By Tichaona Kurewa
The Kavango Zambezi (KAZA) aerial elephant survey, which seeks to determine the number and seasonal distribution of elephants and other large herbivores in the region for planning purposes, is now underway.
This is the first ever coordinated KAZA aerial elephant survey being conducted between August and October this year, a collaborative effort between Angola, Botswana, Namibia, Zambia and Zimbabwe to ascertain the elephant population in the region and inform conservation methods.
KAZA Executive Director, Dr Nyambe Nyambe says the KAZA Elephant Survey began in the Sebungwe Region of northwest Zimbabwe on the 22nd of August.
“Not long after, following the mounting of high-resolution oblique digital (MWS) cameras on the planes, flying began in Kafue, Zambia on the 26th of August 2022. Plans indicate an anticipated three weeks to complete the northwest Matabeleland area in Zimbabwe before crossing over to Botswana where flying is expected to start mid-October 2022. In parallel, the survey operations room, hosted by the Republic of Botswana’s Department of Wildlife and National Parks is in full swing in Kasane,” he said.
Conservationist, Mr Malvern Karidozo spoke on the importance of the aerial elephant survey.
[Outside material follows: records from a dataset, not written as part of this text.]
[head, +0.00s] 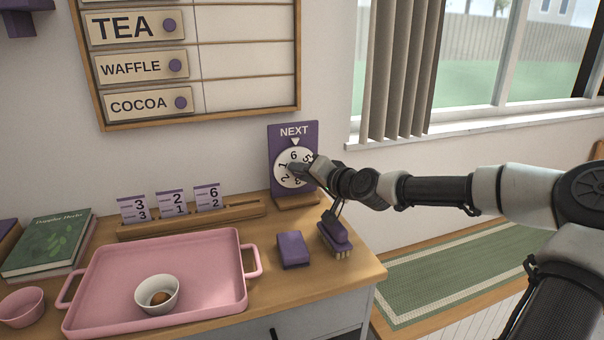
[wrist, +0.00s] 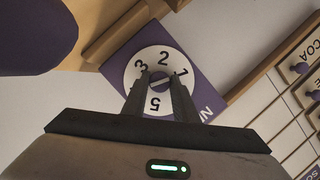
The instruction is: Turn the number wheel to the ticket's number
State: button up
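The number wheel (head: 284,172) is a white dial on an upright purple board (head: 276,131) marked NEXT, with a white pointer above the dial. The 6 stands under the pointer, with 1 to its left and 5 to its right. In the wrist view the dial (wrist: 133,73) shows 3, 2, 1 and 5; the rest is hidden by my gripper. My gripper (wrist: 161,78) is at the dial's middle, its fingers apart on either side of a small grey knob (wrist: 160,84). I cannot tell whether they touch it. Number tickets (head: 172,203) stand in a wooden rail, reading 3/3, 2/1 and 6/2.
A pink tray (head: 215,262) with a white bowl (head: 157,294) fills the counter's front left. A purple block (head: 292,250) and a purple brush (head: 335,236) lie below the wheel. A menu board (head: 245,63) hangs on the wall. A green book (head: 46,243) lies left.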

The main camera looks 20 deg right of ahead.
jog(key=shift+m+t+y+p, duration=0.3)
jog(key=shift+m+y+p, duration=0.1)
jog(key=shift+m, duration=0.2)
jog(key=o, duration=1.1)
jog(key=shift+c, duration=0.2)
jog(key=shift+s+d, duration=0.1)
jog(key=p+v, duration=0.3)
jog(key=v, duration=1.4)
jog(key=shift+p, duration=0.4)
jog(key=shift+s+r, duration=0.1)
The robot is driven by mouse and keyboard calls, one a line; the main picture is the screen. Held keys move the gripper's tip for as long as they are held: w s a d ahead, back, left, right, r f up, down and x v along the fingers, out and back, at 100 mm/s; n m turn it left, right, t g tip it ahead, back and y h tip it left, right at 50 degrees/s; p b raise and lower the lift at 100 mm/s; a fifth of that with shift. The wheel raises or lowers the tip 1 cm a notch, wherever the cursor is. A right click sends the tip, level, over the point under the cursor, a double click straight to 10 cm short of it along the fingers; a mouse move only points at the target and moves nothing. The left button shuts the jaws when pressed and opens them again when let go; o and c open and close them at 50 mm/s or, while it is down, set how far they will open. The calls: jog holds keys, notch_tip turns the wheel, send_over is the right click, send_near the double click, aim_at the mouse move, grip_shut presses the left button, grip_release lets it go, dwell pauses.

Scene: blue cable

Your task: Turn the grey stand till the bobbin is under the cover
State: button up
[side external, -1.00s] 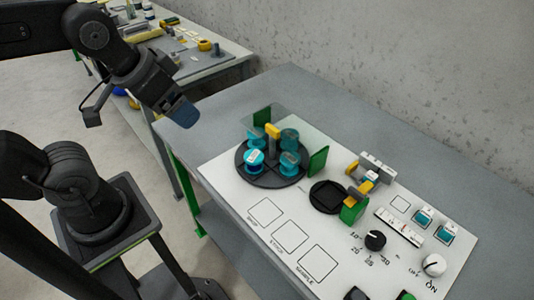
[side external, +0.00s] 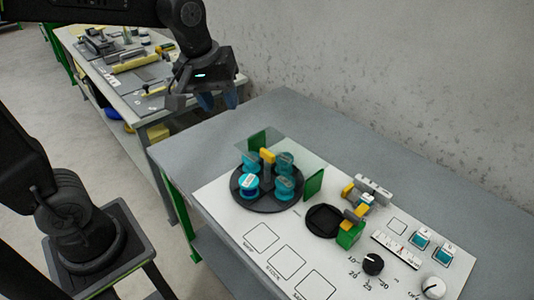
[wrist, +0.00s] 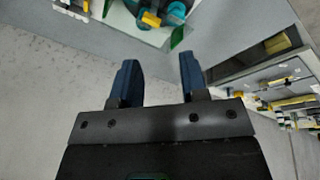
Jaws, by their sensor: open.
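The round dark grey stand (side external: 268,204) sits on the white panel and carries several teal bobbins, one at its front left (side external: 249,186) and one at its right (side external: 285,186). A yellow-topped grey post (side external: 267,155) rises at its middle. A clear cover (side external: 300,150) between two green plates (side external: 314,185) spans the back part, with a bobbin (side external: 284,161) seen under or behind it. My gripper (side external: 219,98) is open and empty, high up and left of the stand. In the wrist view its blue fingers (wrist: 158,62) are apart, with the yellow top (wrist: 151,19) beyond them.
Right of the stand are a black round holder (side external: 323,221), a green block (side external: 349,235) with yellow parts, a dial (side external: 373,265) and teal switches (side external: 420,241). A concrete wall stands behind. The grey table behind the panel is clear. Another cluttered bench (side external: 130,70) stands at the left.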

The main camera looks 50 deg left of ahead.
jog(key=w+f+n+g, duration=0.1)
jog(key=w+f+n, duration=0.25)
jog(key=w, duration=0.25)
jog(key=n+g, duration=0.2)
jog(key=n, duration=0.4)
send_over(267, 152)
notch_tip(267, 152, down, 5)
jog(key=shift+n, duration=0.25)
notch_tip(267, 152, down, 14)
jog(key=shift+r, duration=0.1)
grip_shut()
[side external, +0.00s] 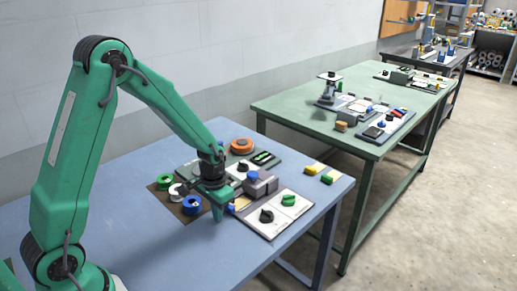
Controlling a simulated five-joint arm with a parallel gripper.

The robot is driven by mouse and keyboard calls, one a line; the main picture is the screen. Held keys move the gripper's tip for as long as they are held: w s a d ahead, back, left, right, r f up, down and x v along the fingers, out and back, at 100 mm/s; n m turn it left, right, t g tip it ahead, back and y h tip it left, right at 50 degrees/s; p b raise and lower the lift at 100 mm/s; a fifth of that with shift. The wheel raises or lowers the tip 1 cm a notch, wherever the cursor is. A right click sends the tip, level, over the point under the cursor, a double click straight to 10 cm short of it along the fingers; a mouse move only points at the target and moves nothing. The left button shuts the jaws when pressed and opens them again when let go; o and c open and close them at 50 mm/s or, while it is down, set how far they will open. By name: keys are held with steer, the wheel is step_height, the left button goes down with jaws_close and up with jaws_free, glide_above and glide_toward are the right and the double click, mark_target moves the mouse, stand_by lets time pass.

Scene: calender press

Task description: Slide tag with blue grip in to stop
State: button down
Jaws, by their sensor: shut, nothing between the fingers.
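A small pale tag (242,202) with what looks like a blue grip (232,208) at its left end lies on the board in front of the grey block (262,184). Its right part is close to the block, and I cannot tell how far it goes in. My gripper (218,218) is shut and empty, pointing down just left of the blue grip. I cannot tell whether it touches the grip. My gripper and wrist hide part of the board's left side.
A black knob (266,215) and a green knob (289,199) stand on pale plates to the right. A dark mat with green, white and blue rolls (192,205) lies left of my gripper. An orange roll (242,146) is behind. The blue table's (150,255) front is clear.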

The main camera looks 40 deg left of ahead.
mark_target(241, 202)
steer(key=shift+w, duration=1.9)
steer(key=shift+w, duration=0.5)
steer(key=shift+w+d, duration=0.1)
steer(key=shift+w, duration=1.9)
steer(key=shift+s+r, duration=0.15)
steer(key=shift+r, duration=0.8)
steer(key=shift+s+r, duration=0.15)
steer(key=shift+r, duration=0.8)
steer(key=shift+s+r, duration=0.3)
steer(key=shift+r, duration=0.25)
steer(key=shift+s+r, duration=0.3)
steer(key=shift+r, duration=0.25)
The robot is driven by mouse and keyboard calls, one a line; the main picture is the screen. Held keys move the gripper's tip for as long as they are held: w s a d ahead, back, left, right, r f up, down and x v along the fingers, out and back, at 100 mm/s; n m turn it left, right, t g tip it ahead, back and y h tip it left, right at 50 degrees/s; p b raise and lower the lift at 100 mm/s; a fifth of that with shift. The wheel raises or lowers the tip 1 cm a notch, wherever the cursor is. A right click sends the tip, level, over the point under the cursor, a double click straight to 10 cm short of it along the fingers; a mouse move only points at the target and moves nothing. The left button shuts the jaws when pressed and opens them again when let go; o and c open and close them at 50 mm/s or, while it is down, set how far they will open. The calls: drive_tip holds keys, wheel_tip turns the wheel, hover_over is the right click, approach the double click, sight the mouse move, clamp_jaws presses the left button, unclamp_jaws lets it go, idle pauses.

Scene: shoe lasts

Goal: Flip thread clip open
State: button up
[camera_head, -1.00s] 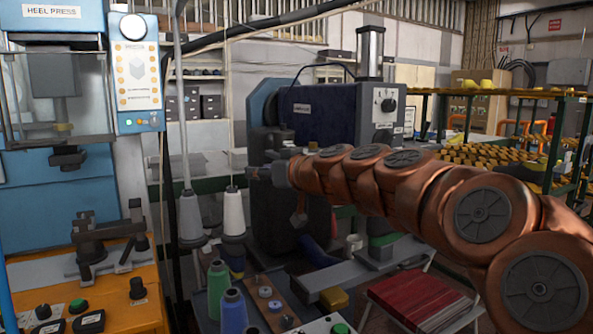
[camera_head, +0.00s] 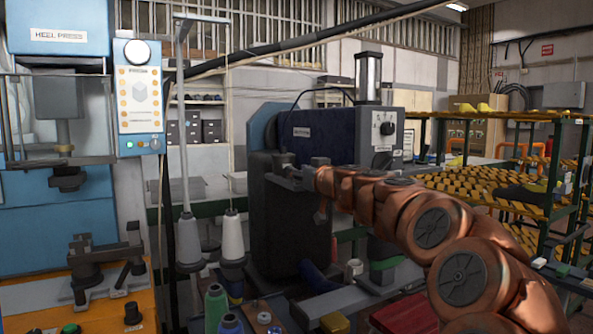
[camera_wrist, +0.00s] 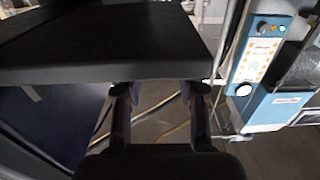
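I cannot make out the thread clip in either view. In the head view, my gripper (camera_head: 284,174) is in front of the dark machine (camera_head: 340,128), level with its lower body and pointing left. It is up and to the right of the white thread cone (camera_head: 232,238). In the wrist view, the two fingers of my gripper (camera_wrist: 160,98) stand apart with nothing seen between them. A dark flat slab (camera_wrist: 110,42) covers the upper left of that view, just beyond the fingertips. I cannot tell whether they touch it.
A rack with yellow lasts (camera_head: 470,180) is at right. Spools (camera_head: 215,308) stand low in front.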

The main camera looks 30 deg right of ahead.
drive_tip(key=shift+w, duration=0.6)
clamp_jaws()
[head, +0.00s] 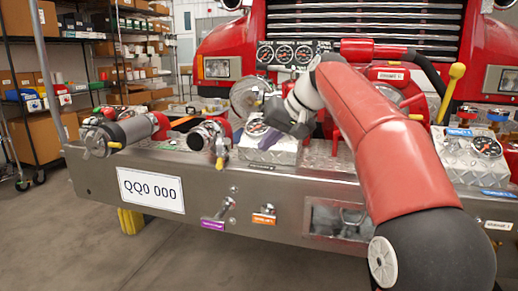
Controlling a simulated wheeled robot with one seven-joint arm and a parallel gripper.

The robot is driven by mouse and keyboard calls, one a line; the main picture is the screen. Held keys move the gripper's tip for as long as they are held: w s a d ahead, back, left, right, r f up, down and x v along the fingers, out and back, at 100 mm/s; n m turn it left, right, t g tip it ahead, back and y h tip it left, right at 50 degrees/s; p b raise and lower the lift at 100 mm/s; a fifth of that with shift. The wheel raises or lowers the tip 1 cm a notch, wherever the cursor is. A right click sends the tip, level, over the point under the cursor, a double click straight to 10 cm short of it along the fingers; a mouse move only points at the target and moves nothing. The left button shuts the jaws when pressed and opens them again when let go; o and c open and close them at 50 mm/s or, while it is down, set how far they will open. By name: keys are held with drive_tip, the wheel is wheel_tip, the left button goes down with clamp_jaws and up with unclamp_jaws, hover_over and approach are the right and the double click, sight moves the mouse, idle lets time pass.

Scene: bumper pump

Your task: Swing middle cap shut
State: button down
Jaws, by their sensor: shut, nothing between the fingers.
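The red fire truck's silver bumper (100,180) carries the pump fittings. A round silver disc-like part (246,97), perhaps the middle cap, stands behind and left of my gripper; I cannot tell how far it is swung. A red and silver outlet (209,139) with a yellow lever points forward, left of my gripper. My gripper (274,127) is shut and empty, in front of the gauges and above a diamond-plate box. My wrist and fingers hide part of the area behind, and I cannot tell whether they touch anything.
A large silver and red fitting (125,130) lies at the left end of the bumper. A gauge box (475,150) and a yellow-knobbed lever (452,90) stand at the right. My red arm covers the middle right. Shelves (75,60) stand behind left; the floor in front is clear.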

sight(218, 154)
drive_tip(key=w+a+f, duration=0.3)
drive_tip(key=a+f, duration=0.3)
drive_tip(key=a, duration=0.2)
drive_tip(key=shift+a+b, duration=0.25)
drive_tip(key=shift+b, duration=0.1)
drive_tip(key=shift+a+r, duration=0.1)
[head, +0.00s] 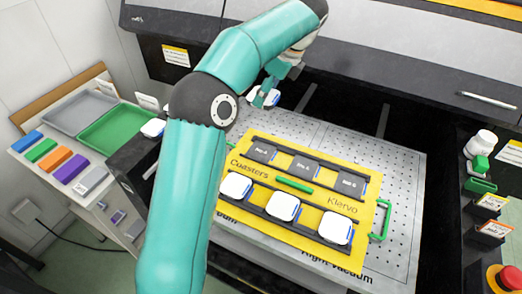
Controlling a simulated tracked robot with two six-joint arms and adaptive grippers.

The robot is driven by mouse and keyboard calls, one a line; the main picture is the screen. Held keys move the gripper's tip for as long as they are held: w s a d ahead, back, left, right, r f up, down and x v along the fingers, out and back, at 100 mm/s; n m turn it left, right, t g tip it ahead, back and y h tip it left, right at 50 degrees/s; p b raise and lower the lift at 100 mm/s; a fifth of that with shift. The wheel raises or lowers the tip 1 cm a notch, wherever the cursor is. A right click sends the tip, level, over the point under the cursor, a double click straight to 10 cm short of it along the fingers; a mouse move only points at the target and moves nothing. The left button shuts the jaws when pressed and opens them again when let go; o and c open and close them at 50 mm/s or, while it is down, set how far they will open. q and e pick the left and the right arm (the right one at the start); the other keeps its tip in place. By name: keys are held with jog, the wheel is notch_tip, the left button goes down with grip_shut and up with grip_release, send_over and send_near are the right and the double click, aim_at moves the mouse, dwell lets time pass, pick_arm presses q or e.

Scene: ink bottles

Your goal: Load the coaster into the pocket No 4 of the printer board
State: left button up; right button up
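The yellow printer board (292,188) lies on the perforated plate with two rows of pockets. The far row is dark and empty: pocket No 4 (263,151) at left, No 5 (305,167) in the middle and No 6 (349,184) at right. White coasters (282,206) fill the near row. My left gripper (268,88) hangs beyond the board, above pocket No 4 in the picture. It appears shut on a white coaster (265,98) with a blue edge, apart from the board. The fingers are small and partly hidden. My right gripper is not in view.
Another white coaster (152,128) sits on a dark stand at left. Green (113,130) and grey (80,112) trays and several coloured blocks lie on the left bench. The printer's dark housing (420,75) spans the back. Bottles and a red button (507,279) are at right.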

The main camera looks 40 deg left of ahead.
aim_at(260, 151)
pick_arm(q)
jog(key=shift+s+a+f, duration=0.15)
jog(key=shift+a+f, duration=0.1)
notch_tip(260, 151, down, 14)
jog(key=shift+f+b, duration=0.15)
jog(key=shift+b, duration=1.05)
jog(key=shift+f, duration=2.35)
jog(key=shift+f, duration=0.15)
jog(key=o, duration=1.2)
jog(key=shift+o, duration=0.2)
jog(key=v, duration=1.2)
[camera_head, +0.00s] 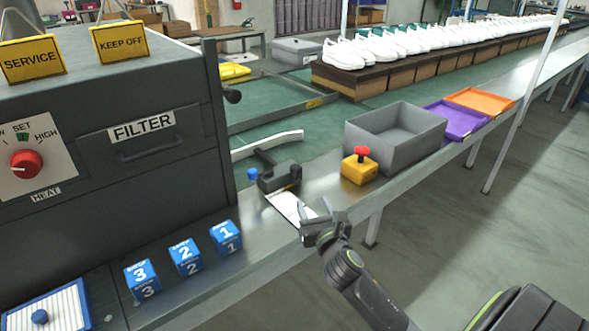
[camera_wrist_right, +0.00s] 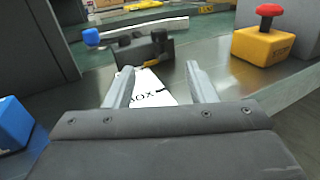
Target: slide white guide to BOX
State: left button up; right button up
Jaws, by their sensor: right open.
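The white guide (camera_head: 268,144) is a curved white bar lying low at the edge of the green belt, behind the dark block. It also shows near the top of the right wrist view (camera_wrist_right: 140,29). A white label (camera_head: 289,204) reading BOX in the wrist view (camera_wrist_right: 150,90) lies on the metal surface in front of the dark block (camera_head: 280,178). A blue knob (camera_head: 252,174) is beside this block. My right gripper (camera_head: 308,212) is open over the label's near end, with nothing between its fingers, apart from the guide. My left gripper is not in view.
A yellow button box with a red top (camera_head: 359,168) and a grey bin (camera_head: 384,146) stand to the right. Blue numbered blocks (camera_head: 185,256) stand to the left. The grey filter cabinet (camera_head: 100,85) rises at left. White shoes (camera_head: 420,42) line the back.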

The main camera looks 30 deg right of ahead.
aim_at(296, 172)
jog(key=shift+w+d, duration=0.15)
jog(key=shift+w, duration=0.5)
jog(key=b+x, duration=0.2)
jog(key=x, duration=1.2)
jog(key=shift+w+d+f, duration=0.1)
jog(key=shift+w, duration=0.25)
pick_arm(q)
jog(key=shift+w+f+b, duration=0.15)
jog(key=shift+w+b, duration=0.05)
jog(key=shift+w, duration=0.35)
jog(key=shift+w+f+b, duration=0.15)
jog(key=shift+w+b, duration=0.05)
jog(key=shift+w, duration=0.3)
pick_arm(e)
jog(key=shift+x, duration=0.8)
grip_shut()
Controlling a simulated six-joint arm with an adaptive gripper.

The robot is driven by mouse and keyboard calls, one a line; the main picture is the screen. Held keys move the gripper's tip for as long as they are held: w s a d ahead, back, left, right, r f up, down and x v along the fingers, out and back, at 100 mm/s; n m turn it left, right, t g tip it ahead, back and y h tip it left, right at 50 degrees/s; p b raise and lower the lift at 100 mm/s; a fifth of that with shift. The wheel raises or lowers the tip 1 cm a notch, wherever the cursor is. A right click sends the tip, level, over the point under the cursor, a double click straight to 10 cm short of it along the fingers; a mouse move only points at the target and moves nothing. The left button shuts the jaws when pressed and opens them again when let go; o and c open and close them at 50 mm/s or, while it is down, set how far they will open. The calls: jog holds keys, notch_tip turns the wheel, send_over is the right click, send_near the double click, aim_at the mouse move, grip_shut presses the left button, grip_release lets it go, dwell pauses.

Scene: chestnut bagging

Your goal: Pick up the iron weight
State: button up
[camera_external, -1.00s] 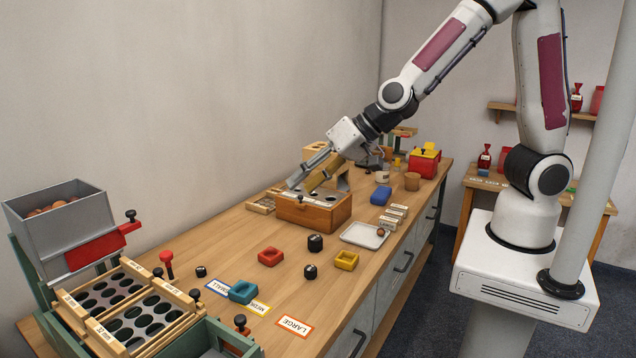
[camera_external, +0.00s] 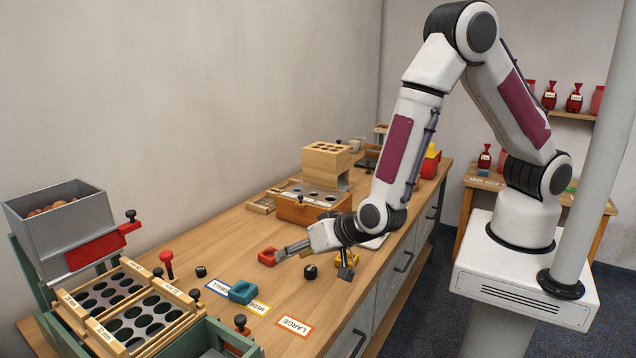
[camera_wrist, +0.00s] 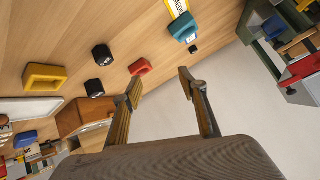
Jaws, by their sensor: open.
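Two black, many-sided weights with small pale labels show in the wrist view, one upper (camera_wrist: 102,55) and one lower (camera_wrist: 94,88). The labels are too small to read, so I cannot tell which is the iron one.
A red dish (camera_external: 268,257) lies close to one finger, and a yellow dish (camera_external: 354,260) is partly behind the other. A teal dish (camera_external: 243,291) lies on the label cards to the front left. A wooden box with holes (camera_external: 298,211) stands behind. Bare bench lies left of the red dish.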

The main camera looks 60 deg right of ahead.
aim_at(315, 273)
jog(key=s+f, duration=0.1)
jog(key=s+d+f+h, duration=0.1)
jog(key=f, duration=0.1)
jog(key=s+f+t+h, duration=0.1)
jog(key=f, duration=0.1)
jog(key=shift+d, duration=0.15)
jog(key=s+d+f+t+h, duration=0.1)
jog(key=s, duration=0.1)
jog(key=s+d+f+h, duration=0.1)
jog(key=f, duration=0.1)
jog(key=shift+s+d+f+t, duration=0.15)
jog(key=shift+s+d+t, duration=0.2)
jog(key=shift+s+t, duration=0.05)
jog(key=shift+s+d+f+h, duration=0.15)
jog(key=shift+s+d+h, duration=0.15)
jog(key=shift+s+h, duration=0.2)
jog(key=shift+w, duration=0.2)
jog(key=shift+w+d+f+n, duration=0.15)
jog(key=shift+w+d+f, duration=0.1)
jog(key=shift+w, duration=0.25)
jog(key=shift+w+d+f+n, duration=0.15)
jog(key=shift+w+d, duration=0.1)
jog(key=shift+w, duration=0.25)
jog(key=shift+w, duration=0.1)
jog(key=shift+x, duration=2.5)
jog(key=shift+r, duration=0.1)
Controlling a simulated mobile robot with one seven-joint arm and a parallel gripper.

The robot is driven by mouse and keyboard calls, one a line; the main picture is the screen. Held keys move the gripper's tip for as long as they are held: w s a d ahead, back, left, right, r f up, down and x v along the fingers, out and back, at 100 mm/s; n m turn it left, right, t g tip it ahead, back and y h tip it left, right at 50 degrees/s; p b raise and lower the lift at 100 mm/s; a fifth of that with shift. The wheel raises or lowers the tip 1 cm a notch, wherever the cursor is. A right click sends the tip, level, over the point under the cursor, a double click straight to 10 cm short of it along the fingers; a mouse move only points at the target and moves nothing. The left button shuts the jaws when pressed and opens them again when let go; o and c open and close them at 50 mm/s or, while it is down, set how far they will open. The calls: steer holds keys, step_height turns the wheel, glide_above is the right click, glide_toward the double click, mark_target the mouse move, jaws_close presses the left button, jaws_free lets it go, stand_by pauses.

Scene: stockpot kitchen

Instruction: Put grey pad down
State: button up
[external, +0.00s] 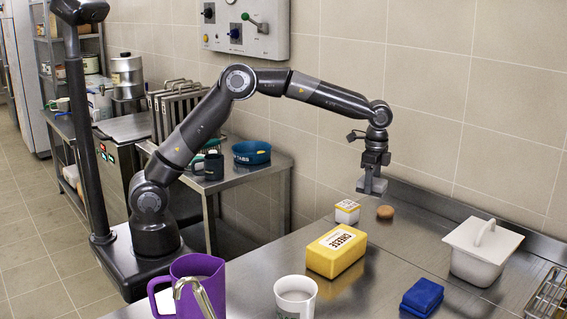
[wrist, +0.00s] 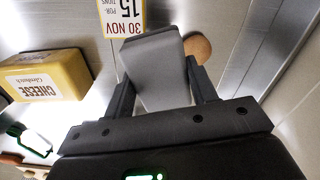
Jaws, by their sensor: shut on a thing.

“The survey is key for administration purposes and others. Organisations like Zimparks need to know the numbers of these animals especially when issuing hunting permits and other related decisions that may need to be made.
Available statistics indicate that KAZA is home to approximately half of Africa’s savannah elephants, currently estimated at 220 000 and spanning over five southern African countries including Angola, Botswana, Namibia, Zambia and Zimbabwe.